Please print the full listing exactly.
++++++++++++++++++++
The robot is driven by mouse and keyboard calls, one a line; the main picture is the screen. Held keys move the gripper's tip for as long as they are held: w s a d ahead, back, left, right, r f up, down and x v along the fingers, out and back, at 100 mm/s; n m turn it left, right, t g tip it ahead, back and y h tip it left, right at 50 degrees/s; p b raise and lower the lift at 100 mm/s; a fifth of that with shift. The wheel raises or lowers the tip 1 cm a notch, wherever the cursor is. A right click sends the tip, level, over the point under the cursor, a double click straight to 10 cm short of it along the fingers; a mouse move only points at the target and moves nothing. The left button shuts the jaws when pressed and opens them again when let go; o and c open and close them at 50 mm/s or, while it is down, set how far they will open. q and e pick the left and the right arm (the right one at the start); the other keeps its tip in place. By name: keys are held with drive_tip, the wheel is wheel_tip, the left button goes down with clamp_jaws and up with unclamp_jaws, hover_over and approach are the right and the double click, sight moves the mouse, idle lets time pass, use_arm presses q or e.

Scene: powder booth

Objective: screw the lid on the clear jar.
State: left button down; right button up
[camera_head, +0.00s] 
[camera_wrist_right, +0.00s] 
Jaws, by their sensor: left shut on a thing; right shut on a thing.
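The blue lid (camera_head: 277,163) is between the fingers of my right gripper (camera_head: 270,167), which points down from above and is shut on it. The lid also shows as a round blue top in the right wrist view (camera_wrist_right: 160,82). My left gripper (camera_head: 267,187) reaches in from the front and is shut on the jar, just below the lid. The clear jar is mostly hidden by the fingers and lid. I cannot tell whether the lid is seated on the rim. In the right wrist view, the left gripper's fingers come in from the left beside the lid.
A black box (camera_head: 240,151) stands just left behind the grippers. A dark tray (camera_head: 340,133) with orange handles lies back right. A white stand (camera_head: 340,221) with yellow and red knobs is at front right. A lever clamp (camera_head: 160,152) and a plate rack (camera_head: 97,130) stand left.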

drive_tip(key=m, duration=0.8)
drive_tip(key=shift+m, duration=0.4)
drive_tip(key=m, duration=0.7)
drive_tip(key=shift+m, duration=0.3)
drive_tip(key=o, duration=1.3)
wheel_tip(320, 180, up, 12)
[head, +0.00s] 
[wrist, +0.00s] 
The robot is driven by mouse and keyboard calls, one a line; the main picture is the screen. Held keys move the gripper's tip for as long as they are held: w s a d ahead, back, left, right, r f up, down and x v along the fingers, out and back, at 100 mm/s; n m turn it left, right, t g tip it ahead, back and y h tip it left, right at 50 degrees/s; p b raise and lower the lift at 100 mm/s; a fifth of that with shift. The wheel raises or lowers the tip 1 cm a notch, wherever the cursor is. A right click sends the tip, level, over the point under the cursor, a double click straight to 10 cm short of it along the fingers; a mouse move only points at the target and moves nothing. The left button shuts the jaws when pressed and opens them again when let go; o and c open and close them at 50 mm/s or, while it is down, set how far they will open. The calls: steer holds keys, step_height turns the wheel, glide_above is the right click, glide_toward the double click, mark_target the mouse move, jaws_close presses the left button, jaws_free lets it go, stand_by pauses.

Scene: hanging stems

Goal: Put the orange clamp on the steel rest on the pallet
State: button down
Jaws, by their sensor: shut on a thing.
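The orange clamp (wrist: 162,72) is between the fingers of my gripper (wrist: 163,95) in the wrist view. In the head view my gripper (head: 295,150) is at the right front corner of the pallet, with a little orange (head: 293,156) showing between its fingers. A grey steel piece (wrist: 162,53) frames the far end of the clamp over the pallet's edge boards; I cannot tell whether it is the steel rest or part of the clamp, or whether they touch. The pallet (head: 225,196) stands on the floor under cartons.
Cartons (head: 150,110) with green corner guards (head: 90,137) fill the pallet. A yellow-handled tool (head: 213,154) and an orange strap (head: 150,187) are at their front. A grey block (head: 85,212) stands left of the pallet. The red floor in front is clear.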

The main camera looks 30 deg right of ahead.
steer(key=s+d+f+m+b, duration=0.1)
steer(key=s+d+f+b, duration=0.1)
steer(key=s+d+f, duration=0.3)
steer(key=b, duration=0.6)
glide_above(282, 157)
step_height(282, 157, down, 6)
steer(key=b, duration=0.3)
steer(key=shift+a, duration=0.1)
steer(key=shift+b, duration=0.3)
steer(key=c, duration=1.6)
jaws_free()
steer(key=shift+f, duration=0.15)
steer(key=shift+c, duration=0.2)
++++++++++++++++++++
## Result of the exercise
The robot is driven by mouse and keyboard calls, one a line; the main picture is the screen. Held keys move the gripper's tip for as long as they are held: w s a d ahead, back, left, right, r f up, down and x v along the fingers, out and back, at 100 mm/s; n m turn it left, right, t g tip it ahead, back and y h tip it left, right at 50 degrees/s; p b raise and lower the lift at 100 mm/s; a fifth of that with shift. The wheel raises or lowers the tip 1 cm a notch, wherever the cursor is. A right click sends the tip, level, over the point under the cursor, a double click straight to 10 cm short of it along the fingers; a mouse move only points at the target and moves nothing. The left button shuts the jaws when pressed and opens them again when let go; o and c open and close them at 50 mm/s or, while it is down, set how far they will open. q and e pick the left and the right arm (the right one at the start); the other keeps its tip in place. By name: keys are held with drive_tip, the wheel is wheel_tip, the left button goes down with clamp_jaws and up with unclamp_jaws, hover_over and approach are the right and the double click, sight moves the mouse, idle lets time pass, use_arm presses q or e.

Scene: powder booth

Objective: screw the lid on the clear jar.
State: left button down; right button up
[camera_head, +0.00s] 
[camera_wrist_right, +0.00s] 
Jaws, by their sensor: left shut on a thing; right shut on a thing.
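The blue lid (camera_head: 277,163) is between the fingers of my right gripper (camera_head: 270,167), which points down from above and is shut on it. The lid also shows as a round blue top in the right wrist view (camera_wrist_right: 160,82). My left gripper (camera_head: 267,187) reaches in from the front and is shut on the jar, just below the lid. The clear jar is mostly hidden by the fingers and lid. I cannot tell whether the lid is seated on the rim. In the right wrist view, the left gripper's fingers come in from the left beside the lid.
A black box (camera_head: 240,151) stands just left behind the grippers. A dark tray (camera_head: 340,133) with orange handles lies back right. A white stand (camera_head: 340,221) with yellow and red knobs is at front right. A lever clamp (camera_head: 160,152) and a plate rack (camera_head: 97,130) stand left.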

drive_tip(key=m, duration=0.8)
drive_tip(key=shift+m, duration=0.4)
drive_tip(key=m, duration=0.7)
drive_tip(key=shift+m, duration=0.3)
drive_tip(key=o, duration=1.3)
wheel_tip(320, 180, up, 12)
[head, +0.00s] 
[wrist, +0.00s] 
The robot is driven by mouse and keyboard calls, one a line; the main picture is the screen. Held keys move the gripper's tip for as long as they are held: w s a d ahead, back, left, right, r f up, down and x v along the fingers, out and back, at 100 mm/s; n m turn it left, right, t g tip it ahead, back and y h tip it left, right at 50 degrees/s; p b raise and lower the lift at 100 mm/s; a fifth of that with shift. The wheel raises or lowers the tip 1 cm a notch, wherever the cursor is. A right click sends the tip, level, over the point under the cursor, a double click straight to 10 cm short of it along the fingers; a mouse move only points at the target and moves nothing. The left button shuts the jaws when pressed and opens them again when let go; o and c open and close them at 50 mm/s or, while it is down, set how far they will open. The calls: steer holds keys, step_height turns the wheel, glide_above is the right click, glide_toward the double click, mark_target the mouse move, jaws_close presses the left button, jaws_free lets it go, stand_by pauses.

Scene: hanging stems

Goal: Put the orange clamp on the steel rest on the pallet
State: button down
Jaws, by their sensor: shut on a thing.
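The orange clamp (wrist: 162,72) is between the fingers of my gripper (wrist: 163,95) in the wrist view. In the head view my gripper (head: 295,150) is at the right front corner of the pallet, with a little orange (head: 293,156) showing between its fingers. A grey steel piece (wrist: 162,53) frames the far end of the clamp over the pallet's edge boards; I cannot tell whether it is the steel rest or part of the clamp, or whether they touch. The pallet (head: 225,196) stands on the floor under cartons.
Cartons (head: 150,110) with green corner guards (head: 90,137) fill the pallet. A yellow-handled tool (head: 213,154) and an orange strap (head: 150,187) are at their front. A grey block (head: 85,212) stands left of the pallet. The red floor in front is clear.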

The main camera looks 30 deg right of ahead.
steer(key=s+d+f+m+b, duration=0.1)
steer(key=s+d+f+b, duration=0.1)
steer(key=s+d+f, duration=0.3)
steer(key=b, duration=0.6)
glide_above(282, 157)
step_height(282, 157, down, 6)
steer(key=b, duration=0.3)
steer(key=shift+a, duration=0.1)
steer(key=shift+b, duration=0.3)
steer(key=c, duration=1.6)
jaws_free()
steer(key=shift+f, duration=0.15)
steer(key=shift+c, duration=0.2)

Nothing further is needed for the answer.